L’histoire en elle-même reste ordinaire au sens où la force vient de la façon dont elle va nous être racontée ou plutôt montrée afin d’en faire quelque chose d’extra-ordinaire qui, comme chacun des films précédents, tend vers le spirituel pour devenir une branche d’un arbre filmique dont le tronc est commun à toutes les autres réalisations de Terrence Malick. On ne peut en effet isoler A la merveille du reste de sa filmographie tant le jeu de miroir est puissant. C’est ainsi à notre propre mémoire qu’il fait également appel, comme les personnages qui oscillent entre présent et passé, à l’instar de l’image récurrente de la femme à la balançoire que l’on retrouve ici mais aussi dans The Tree of Life ou encore La Ligne rouge (1998). Les films de Terrence Malick sont comme un terreau où éclosent de nouvelles pousses aux racines communes. 


Ainsi, le procédé de la voix off qui nous immisce dans l’intimité d’une âme s’inaugurait dès le début de La Ballade sauvage. L’alternance de scènes de vie fugitives et de plans de la nature, faune et flore, est semée sur chaque œuvre. Les bisons du film présent se trouvent déjà  dans Les Moissons du ciel (1978). Le ballet des oiseaux, l’astre lunaire et solaire, les champs dorés, l’eau qui coule, le ciel et ses nuages…Il ne s’agit pas ici de faire une liste superficielle, qui couvre d’ailleurs les quatre Eléments, mais de montrer cette constance de motifs qui ne doivent pas être pris de façon isolée mais à l’aune d’un Tout qui est à la fois réceptacle (les gestes de gratitude et de bonheur envers la Nature de Pocahontas dans Le Nouveau monde (2005) ont des ascendances avec ceux de Marina ici), obstacle (cette pollution souterraine à laquelle s’intéresse Neil, ces collines verdoyantes devenues tombeau des soldats de La Ligne rouge) et miracle quel qu’en soi le sens qu’on lui donne  (la main du prêtre sur les vitraux baignés de soleil, cette goutte d’eau sur le bourgeon que boit Marina et qui perlait déjà sur les blés des Moissons du ciel).

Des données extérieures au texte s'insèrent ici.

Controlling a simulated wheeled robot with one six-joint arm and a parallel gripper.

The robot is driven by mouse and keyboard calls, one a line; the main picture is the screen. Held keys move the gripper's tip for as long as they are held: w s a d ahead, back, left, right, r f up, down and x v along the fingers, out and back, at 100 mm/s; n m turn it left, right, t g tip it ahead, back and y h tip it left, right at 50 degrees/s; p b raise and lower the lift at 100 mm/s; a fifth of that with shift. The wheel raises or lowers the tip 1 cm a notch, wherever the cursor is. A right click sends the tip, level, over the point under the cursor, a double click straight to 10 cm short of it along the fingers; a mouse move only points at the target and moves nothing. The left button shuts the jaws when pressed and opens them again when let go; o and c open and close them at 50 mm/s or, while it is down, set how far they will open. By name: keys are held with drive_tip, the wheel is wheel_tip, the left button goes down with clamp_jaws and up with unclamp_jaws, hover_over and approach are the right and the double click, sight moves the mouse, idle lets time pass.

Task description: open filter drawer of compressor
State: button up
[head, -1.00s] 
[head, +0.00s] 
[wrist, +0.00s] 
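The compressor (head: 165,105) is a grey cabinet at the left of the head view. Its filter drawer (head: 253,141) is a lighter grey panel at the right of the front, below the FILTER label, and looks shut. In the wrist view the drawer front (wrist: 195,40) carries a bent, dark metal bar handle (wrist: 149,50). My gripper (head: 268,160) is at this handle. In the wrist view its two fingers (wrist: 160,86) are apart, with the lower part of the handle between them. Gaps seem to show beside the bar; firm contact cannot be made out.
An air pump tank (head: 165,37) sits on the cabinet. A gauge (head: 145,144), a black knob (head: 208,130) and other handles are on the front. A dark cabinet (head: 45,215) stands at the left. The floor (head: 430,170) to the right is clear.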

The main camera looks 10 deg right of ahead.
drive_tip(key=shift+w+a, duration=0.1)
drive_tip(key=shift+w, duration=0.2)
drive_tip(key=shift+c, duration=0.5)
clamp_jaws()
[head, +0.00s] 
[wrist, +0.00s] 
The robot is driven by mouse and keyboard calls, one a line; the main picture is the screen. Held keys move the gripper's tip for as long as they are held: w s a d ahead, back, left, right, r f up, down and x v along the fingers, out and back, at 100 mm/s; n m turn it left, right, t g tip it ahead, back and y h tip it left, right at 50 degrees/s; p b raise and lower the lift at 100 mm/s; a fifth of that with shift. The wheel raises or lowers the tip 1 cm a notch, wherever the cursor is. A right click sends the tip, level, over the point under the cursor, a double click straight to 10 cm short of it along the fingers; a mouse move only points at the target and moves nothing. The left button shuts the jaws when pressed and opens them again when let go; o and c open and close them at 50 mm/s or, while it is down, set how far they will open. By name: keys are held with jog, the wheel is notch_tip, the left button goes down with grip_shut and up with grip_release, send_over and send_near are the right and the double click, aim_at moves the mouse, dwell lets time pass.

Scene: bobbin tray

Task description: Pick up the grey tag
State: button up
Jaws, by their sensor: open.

Le réalisateur nous retransmet ainsi ce rapport particulier, car total, de ses personnages au monde du sensible. Et cette approche passe également par un aspect fondamental du cinéma de Terrence Malick qui est cet attrait du toucher. Le tactile fonde le rapport à l’autre et exprime tellement plus qu’un mot. Le plan d’une main sur une épaule est tout aussi essentiel que récurent. Il est ce geste, à la fois simple et bouleversant, qui pardonne ou qui demande pardon (les deux frères dans The Tree of life) tout comme il est affection et passion. Neil et Marina sont souvent montrés dans ces échanges qui en deviennent sensuels où, peau à peau, on tente d’appréhender l’autre comme on découvre une nouvelle terre (Le Nouveau monde est éloquent à ce propos). Mais la sérénité des choses est souvent remise en question (la maison du couple et ses pièces vides traduisent cette difficulté d’installation pérenne), car la vie, comme la nature, peut être cruelle (les disputes de Neil et Marina, les errances du prête chez les miséreux). Et cet état de fait est comme toujours chez le cinéaste baigné par une atmosphère sonore qui là aussi joue de l’alternance entre les sons de la faune et la flore (oiseaux, vent, rivière) et de la musique classique, souvent céleste. Cela confère à l’ensemble sa tonalité unique, un lyrisme toujours entre orage et éclaircies.  
  

Le vent de la vie souffle sur les échos des jours des personnages comme sur les saisons qui passent. La nature a ses cycles, comme les humains ont leurs étapes. Ainsi, les doutes se confirment ou s’infirment pour nos protagonistes, qui, d’une façon ou d’une autre reprendront la route. Car, à l’instar de ce soleil dont les rayons dardent sans cesse les feuillages sous lesquels ils déambulent, tout continue, tout avance malgré tout, tout resplendira, ici ou là-bas. On comprend mieux alors pourquoi cela commence dans un train qui file à travers le paysage et pourquoi, à la toute fin du générique, le son off de ce même train revient. Il est tout aussi souvenir qu’avenir. « Je pleure mes ennuis/ Ou, pour le dire mieux, en pleurant je les chante/ Si bien qu’en les chantant, souvent je les enchante » (Du Bellay, Les Regrets, 1558).